En esas hemos estado estos meses. Este largo invierno de un año ya en el que hemos aprendido a las bravas eso del “poder del retiro y el descanso en tiempos difíciles”. Y ahora está saliendo el sol. En el año y en las noticias pandémicas. Pero lejos de la alegría que nos vende El Corte Inglés cada abril, este se revela otra vez como mes cruel. Porque hay lilas, pero tierra muerta. Porque hay deseo, pero memoria. Porque la raíz que despierta la lluvia de primavera está débil y frágil, con ese aire de gusano que tienen a veces las que encontramos al remover la tierra.
Y así también nosotras, nosotros. Nos han vendido una primavera hecha solo de flores, solo de sol. Como si el renacimiento no implicara siempre también un duelo. Y un esfuerzo. Intento pensar en el lento despertar de los animales: un oso entumecido, pájaros cegados por la luz, una nueva piel brotando con dolor del cuerpo de la serpiente.
Es difícil esto de conectar con las estaciones cuando una vive tan lejos de lo salvaje. Pero mi amiga C., proveedora siempre de sabiduría antigua y pertinente, cósmica y materialista, llega justo a tiempo para recordarme que tal vez llevamos dentro un reloj viejo de siglos. Me cuenta que este es el momento del año en el que muchas civilizaciones han situado mitos como el de Innana o el de Perséfone.

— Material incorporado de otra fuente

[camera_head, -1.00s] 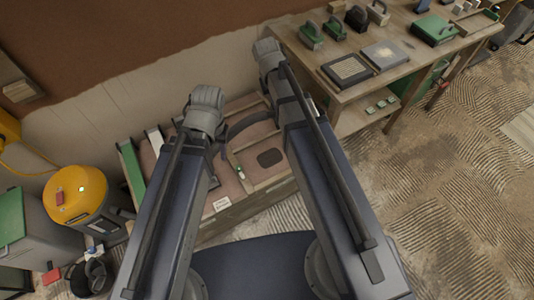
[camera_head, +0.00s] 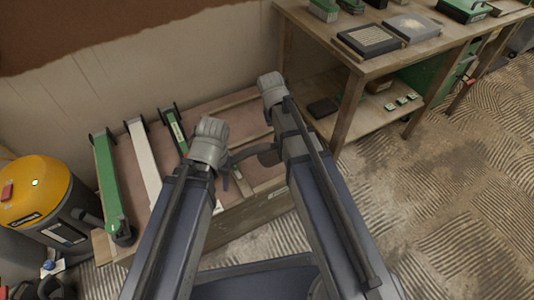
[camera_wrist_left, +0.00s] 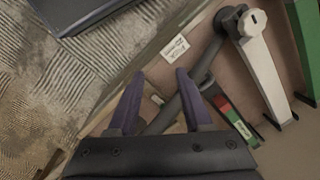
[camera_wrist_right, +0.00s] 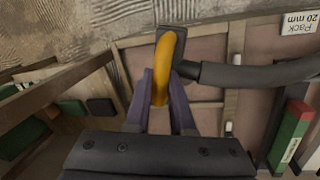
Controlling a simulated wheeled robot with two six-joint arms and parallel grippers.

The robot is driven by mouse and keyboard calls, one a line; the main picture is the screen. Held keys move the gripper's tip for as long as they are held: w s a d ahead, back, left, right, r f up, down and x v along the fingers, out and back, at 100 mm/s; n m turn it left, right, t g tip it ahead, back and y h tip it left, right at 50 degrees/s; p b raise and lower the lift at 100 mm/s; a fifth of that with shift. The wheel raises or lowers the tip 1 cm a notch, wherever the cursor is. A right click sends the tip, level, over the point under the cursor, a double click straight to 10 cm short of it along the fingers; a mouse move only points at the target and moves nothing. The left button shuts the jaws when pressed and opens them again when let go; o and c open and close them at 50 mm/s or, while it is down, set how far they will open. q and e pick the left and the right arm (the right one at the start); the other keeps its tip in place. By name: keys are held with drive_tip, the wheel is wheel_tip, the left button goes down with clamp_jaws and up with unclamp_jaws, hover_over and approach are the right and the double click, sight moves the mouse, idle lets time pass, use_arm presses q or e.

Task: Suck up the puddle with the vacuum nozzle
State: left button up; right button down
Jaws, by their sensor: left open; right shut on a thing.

Las versiones son varias, pero el titular sería: gente que regresa del inframundo. Un personaje mítico –en general una señora– ha tenido que bajar a los infiernos en un momento dado. Para ello, ha debido despojarse de vestimentas, riquezas y máscaras. Ha hecho su periplo por allí. Lo ha pasado mal. Ha encontrado estrategias. Ha aprendido cosas. Y ha llegado el momento en que puede volver: salir de las tinieblas y devolver la luz al mundo. En casi todos los mitos, en ese momento, aparece la idea de un peaje a pagar, algo que dejar en prenda.
Mi amiga C. me recuerda que con los dioses –con las fuerzas de lo salvaje– no se negocia. Se paga el peaje y se sale. Es lo que hay.
Y ahí estamos, buena gente. Hace sol y el cuerpo va intuyendo que quiere lío, pero no acaba de responder cuando lo encuentra. Se excede y se aturde, quiere volver a hibernar. Pero otros ratos se emborracha de luz. La extraña raíz aguantó viva bajo la nieve pero quedó tocadita –además hemos tenido bien de nieve, esta vez, en todos los sentidos–. El fin del invierno es también el momento de hacer recuento y balance, y al remover la tierra del jardín –cuenta otra amiga– salen lombrices enormes. Memoria y deseo, turbias raíces. Lilas de la tierra muerta.
Así que a cuidarse, como siempre. Salgamos a gozar del sol como esos bichitos que despiertan y corren a raudales por los jardines. Pero sin olvidar que no hay que fiarse mucho de ningún poema –de ninguna voz– que venda flores sin rendirle el debido tributo a la turbia raíz que las sostiene, aguantando inviernos.